If I run the lines individually in an IPython console, it will add them. But run as a script, newcol1 will be added but 2 and 3 will not. Setting copy=False does not work either. What am I doing wrong here?

Excel Help
  • 134
  • 12

3 Answers3

2

Pandas df.reindex() produces a new object unless the indexes are equivalent, so you will need to return the new object from your function.

def myfunc(df):
  df['newcol1'] = np.nan  # this works

  list_of_newcols = ['newcol2', 'newcol3']
  df = df.reindex(columns=df.columns.tolist + list_of_newcols)  # this does not
  return df

mydf = myfunc(mydf)
Engineero
  • 12,340
  • 5
  • 53
  • 75
0

Not sure if this is the mistake you made with the actual code or while you were typing it in here, but the tolist() is a function and you must add the brackets.

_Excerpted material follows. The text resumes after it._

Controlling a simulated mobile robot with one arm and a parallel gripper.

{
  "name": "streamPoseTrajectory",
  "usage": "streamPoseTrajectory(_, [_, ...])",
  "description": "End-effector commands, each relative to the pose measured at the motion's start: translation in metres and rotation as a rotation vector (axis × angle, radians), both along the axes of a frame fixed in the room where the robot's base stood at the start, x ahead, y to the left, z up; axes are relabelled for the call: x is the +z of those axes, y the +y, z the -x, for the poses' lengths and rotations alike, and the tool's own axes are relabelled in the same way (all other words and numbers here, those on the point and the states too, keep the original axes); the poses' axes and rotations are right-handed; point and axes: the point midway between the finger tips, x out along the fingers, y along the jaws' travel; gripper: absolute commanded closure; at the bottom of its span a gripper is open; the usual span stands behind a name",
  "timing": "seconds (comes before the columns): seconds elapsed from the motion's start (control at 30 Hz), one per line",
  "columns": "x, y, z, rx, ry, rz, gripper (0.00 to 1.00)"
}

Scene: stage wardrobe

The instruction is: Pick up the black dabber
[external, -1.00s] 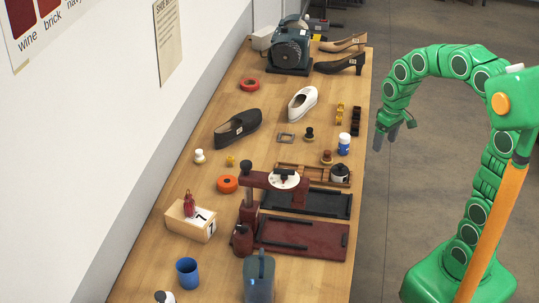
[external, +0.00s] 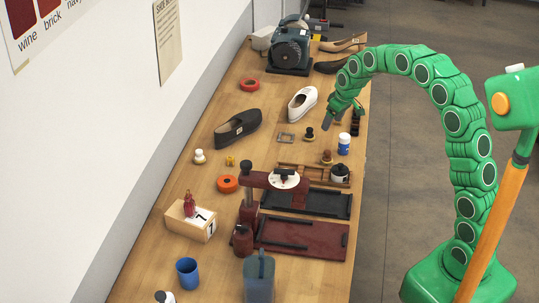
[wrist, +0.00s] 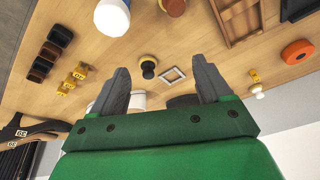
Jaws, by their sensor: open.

df = df.reindex(columns=df.columns.tolist() + list_of_newcols)
Vinay Bharadhwaj
  • 165
  • 1
  • 17
0

You don't need to set NaN values and specify again new column labels. You can reindex with an arbitrary list of strings; NaN is the default value where data is not specified.

df = pd.DataFrame({'A': [1, 2, 3]})

df = df.reindex(columns=['A', 'B', 'C'])

print(df)

   A   B   C
0  1 NaN NaN
1  2 NaN NaN
2  3 NaN NaN
jpp
  • 159,742
  • 34
  • 281
  • 339